Currently supported databases recognize user and password JDBC properties.

Database specific handler parameters

Database specific metadata and record handlers can also be used to connect to a database instance. These are currently capable of connecting to a single database instance.

DB Type Handler Class
Composite Handler com.amazonaws.connectors.athena.jdbc.mysql.MySqlCompositeHandler
MySql Metadata Handler com.amazonaws.connectors.athena.jdbc.mysql.MySqlMetadataHandler
Record Handler com.amazonaws.connectors.athena.jdbc.mysql.MySqlRecordHandler
Composite Handler com.amazonaws.connectors.athena.jdbc.postgresql.PostGreSqlCompositeHandler
PostGreSql Metadata Handler com.amazonaws.connectors.athena.jdbc.postgresql.PostGreSqlMetadataHandler
Record Handler com.amazonaws.connectors.athena.jdbc.postgresql.PostGreSqlRecordHandler
Composite Handler com.amazonaws.connectors.athena.jdbc.postgresql.PostGreSqlRecordHandler
Redshift Metadata Handler com.amazonaws.connectors.athena.jdbc.postgresql.PostGreSqlMetadataHandler
Record Handler com.amazonaws.connectors.athena.jdbc.postgresql.PostGreSqlRecordHandler

Parameters:

default         Default connection string. Required. This will be used when a catalog is not recognized.

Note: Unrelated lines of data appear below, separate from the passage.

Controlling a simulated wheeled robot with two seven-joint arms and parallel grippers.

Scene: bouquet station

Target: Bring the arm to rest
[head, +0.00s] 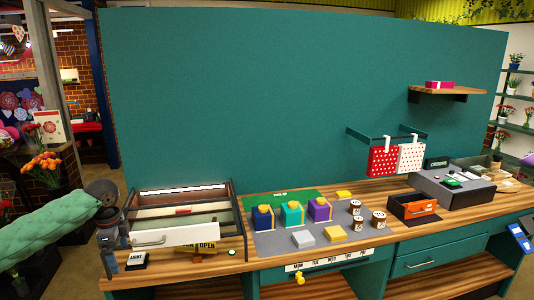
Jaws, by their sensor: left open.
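My left arm comes in from the left in a green padded sleeve. Its dark grey left gripper (110,238) is at the left end of the wooden counter (250,267), beside the glass-topped drawer case (190,212). The jaws are open and I see nothing held between them. The fingertips are small and partly hard to make out. My right gripper is not in view.
A small sign block (136,260) stands close to the left gripper. A grey mat (270,243) holds blue, teal and purple boxes, spools and blocks. An orange-fronted drawer box (414,207) and a grey register (452,187) stand right. Red and white dotted bags (383,160) hang behind.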

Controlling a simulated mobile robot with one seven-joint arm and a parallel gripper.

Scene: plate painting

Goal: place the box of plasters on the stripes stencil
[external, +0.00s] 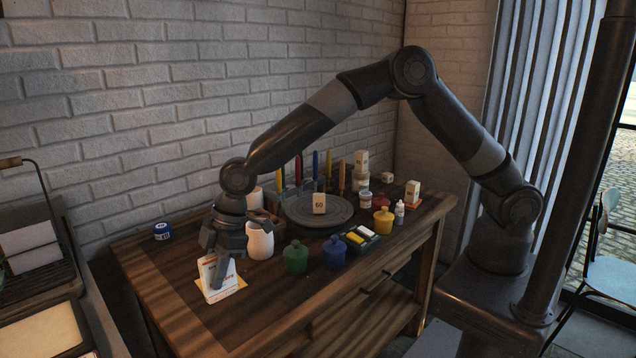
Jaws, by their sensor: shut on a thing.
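My gripper (220,277) points down at the front left of the wooden table and is shut on a white box with red print (209,286), which looks like the box of plasters. The box stands upright, slightly tilted in the picture, and a finger covers part of its face. A yellow-orange flat sheet (241,284) shows under and beside the box. It may be the stripes stencil, but its pattern is hidden or too small to read. I cannot tell whether the box touches it.
A green jar (295,258), a blue jar (335,252) and a paint set (361,238) are to the right. A turntable (340,213) bears a small block. A blue tin (162,231) is at back left. The front table is clear.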

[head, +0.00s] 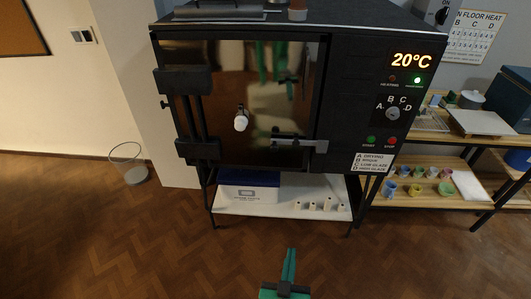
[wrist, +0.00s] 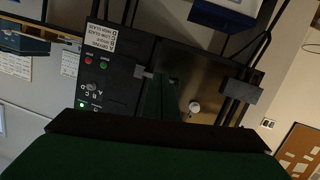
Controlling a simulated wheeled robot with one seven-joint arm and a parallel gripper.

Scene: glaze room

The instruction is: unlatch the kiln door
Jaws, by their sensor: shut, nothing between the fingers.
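The black kiln (head: 352,75) stands ahead with its dark, shiny door (head: 215,65) closed against the front. A latch bar (head: 300,143) lies level across the door's right edge, low down, reaching the kiln's body. A white knob (head: 241,123) sits on the door left of the latch. The wrist view shows the kiln upside down, with the latch (wrist: 143,72) and the knob (wrist: 195,107) beyond my fingers. My green gripper (head: 290,252) is shut and empty, low in front of the kiln and apart from it. Its fingers (wrist: 160,96) partly cover the door in the wrist view.
The control panel (head: 392,113) right of the door reads 20°C. Hinges (head: 183,80) are on the door's left. A white shelf (head: 282,198) below holds a blue-and-white box (head: 249,190) and small white pieces. A wooden rack (head: 440,149) stands right. The floor (head: 150,240) in front is clear.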

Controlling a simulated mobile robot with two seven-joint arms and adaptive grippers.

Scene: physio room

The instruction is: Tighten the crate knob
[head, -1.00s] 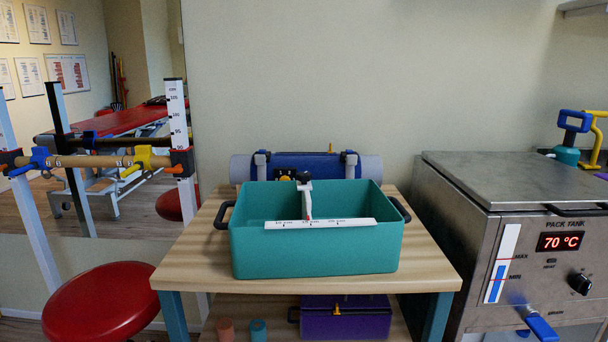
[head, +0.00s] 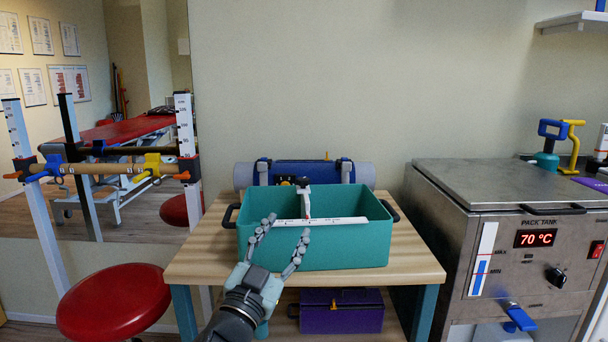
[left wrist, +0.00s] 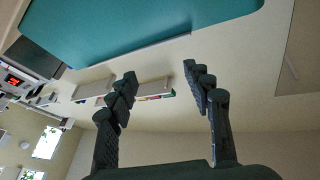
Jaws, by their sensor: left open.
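A teal crate (head: 318,256) with black side handles stands on the wooden table. A white slider (head: 304,196) with a dark knob (head: 302,181) on top stands upright at the middle of the crate. The knob is not visible there. My right gripper is not in view.
The wooden table (head: 200,262) has bare top left of the crate. A blue and grey roll (head: 305,173) lies behind the crate. A purple box (head: 342,312) sits on the lower shelf. The steel pack tank (head: 520,240) stands right, a red stool (head: 114,300) left.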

These handlers support one database instance and must provide default connection string parameter. All other connection strings are ignored.

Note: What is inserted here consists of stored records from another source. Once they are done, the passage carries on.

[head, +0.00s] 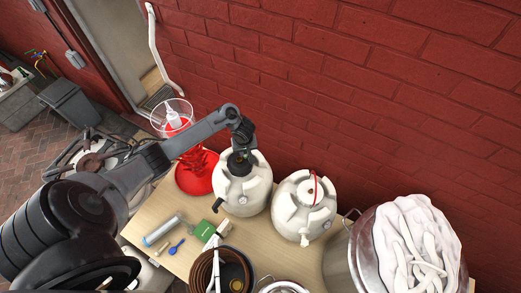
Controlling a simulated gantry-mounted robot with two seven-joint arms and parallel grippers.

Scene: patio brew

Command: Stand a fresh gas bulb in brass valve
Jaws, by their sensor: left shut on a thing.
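My left gripper (239,158) reaches in from the left, its fingers pointing down over the top of a white keg (243,191) with a dark tap at its front. It is shut on something at the keg's top, but the dark fingers hide it and I cannot tell what it is. I cannot make out the brass valve or a gas bulb for certain. A green box (204,231) lies on the wooden table (182,266), in front of the keg. My right gripper is not in view.
A second white keg (304,204) with a red handle stands to the right. A steel pot (350,257) heaped with white material is further right. A red stand (197,174) is left.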

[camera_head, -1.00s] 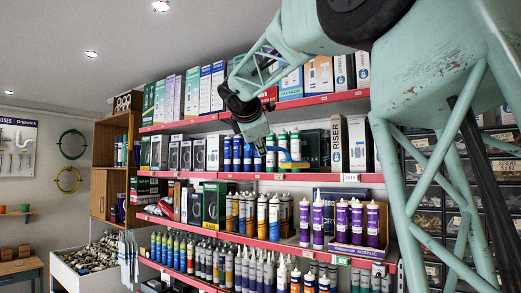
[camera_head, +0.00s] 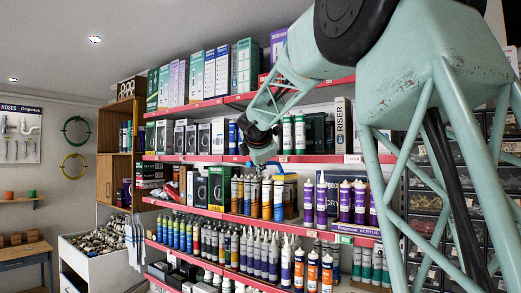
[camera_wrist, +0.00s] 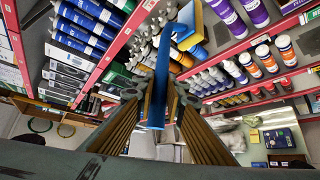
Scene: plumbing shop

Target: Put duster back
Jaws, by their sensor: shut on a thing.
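The duster has a long blue handle (camera_wrist: 160,88) and a blue and yellow head (camera_wrist: 188,27) in the wrist view. My gripper (camera_wrist: 160,112) is shut on the handle, with its fingers on either side. The head extends away from me toward the shelves. In the head view, my gripper (camera_head: 262,160) is in front of the shelving, near the red edge above the row of orange and blue tubes.
Shelves with red edges (camera_head: 222,159) hold many boxes and tubes. Purple tubes (camera_head: 345,200) stand right of my gripper, and blue and orange tubes (camera_head: 267,198) stand just below it. A white bin (camera_head: 75,262) of fittings is at lower left. Open air lies in front of the shelves.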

Example property for a single MySql instance supported by a Lambda function:

Property Value
default mysql://mysql1.host:3306/default?secret=Test/RDS/MySql1

Spill parameters:

Lambda SDK may spill data to S3. All database instances accessed using a single Lambda spill to the same location.

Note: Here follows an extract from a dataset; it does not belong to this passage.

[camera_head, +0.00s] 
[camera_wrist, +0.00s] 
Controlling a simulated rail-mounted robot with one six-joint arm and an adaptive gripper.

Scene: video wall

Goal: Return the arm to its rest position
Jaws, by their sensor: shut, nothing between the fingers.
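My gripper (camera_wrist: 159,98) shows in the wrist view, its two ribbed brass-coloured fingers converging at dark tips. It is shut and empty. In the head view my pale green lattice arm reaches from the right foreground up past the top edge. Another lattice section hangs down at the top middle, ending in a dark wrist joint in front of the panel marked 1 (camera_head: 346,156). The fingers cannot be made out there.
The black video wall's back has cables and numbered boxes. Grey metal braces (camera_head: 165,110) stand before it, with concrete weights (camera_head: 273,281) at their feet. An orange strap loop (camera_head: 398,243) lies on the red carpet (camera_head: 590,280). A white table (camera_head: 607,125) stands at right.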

spill_bucket    Spill bucket name. Required.
spill_prefix    Spill bucket key prefix. Required.

Data types support

Jdbc Arrow
Boolean Bit
Integer Tiny
Short Smallint
Integer Int
Long Bigint
float Float4
Double Float8
Date DateDay
String Varchar
Bytes Varbinary
BigDecimal Decimal

See respective database documentation for conversion between JDBC and database types.

Secrets

We support two ways to input database user name and password:

  1. AWS Secrets Manager: The name of the secret in AWS Secrets Manager can be embedded in JDBC connection string, which is used to replace with username and password values from Secret. Support is tightly integrated for AWS RDS database instances. When using AWS RDS, we highly recommend using AWS Secrets Manager, including credential rotation. If your database is not using AWS RDS, store credentials as JSON in the following format {“username”: “${username}”, “password”: “${password}”}..
  2. Connection String: Username and password can be specified as properties in the JDBC connection string.

Partitions and Splits

MySql

A partition is represented by a single partition column of type varchar. We leverage partitions defined on a MySql table, and this column contains partition names. For a table that does not have partition names, * is returned which is equivalent to a single partition. A partition is equivalent to a split.

Name Type Description
partition_name Varchar Named partition in MySql. E.g. p0

PostGreSql & Redshift

A partition is represented by two partition columns of type varchar. We leverage partitions as child tables defined on a PostGres table, and these columns contain child schema and child table information. For a table that does not have partition names, * is returned which is equivalent to a single partition. A partition is equivalent to a split.

Name Type Description
partition_schema Varchar Child table schema name
partition_name Varchar Child table name

Note: In case of Redshift partition_schema and partition_name will always be '*'. It does not support external partitions. Performance with huge datasets is slow.

Deploying The Connector

To use the Amazon Athena HBase Connector in your queries, navigate to AWS Serverless Application Repository and deploy a pre-built version of this connector. Alternatively, you can build and deploy this connector from source follow the below steps or use the more detailed tutorial in the athena-example module:

  1. From the athena-federation-sdk dir, run mvn clean install if you haven't already.
  2. From the athena-jdbc dir, run mvn clean install.
  3. From the athena-jdbc dir, run ../tools/publish.sh S3_BUCKET_NAME athena-jdbc to publish the connector to your private AWS Serverless Application Repository. The S3_BUCKET in the command is where a copy of the connector's code will be stored for Serverless Application Repository to retrieve it. This will allow users with permission to do so, the ability to deploy instances of the connector via 1-Click form. Then navigate to Serverless Application Repository

JDBC Driver Versions

For latest version information see pom.xml.

Limitations

  • Write DDL operations are not supported.
  • In Mux setup, spill bucket and prefix is shared across all database instances.
  • Any relevant Lambda Limits. See Lambda documentation.
  • Redshift does not support external partitions so all data will be retrieved every time.

Performance tuning

MySql and PostGreSql support native partitions. Athena's lambda connector can retrieve data from these partitions in parallel. We highly recommend native partitioning for retrieving huge datasets with uniform partition distribution.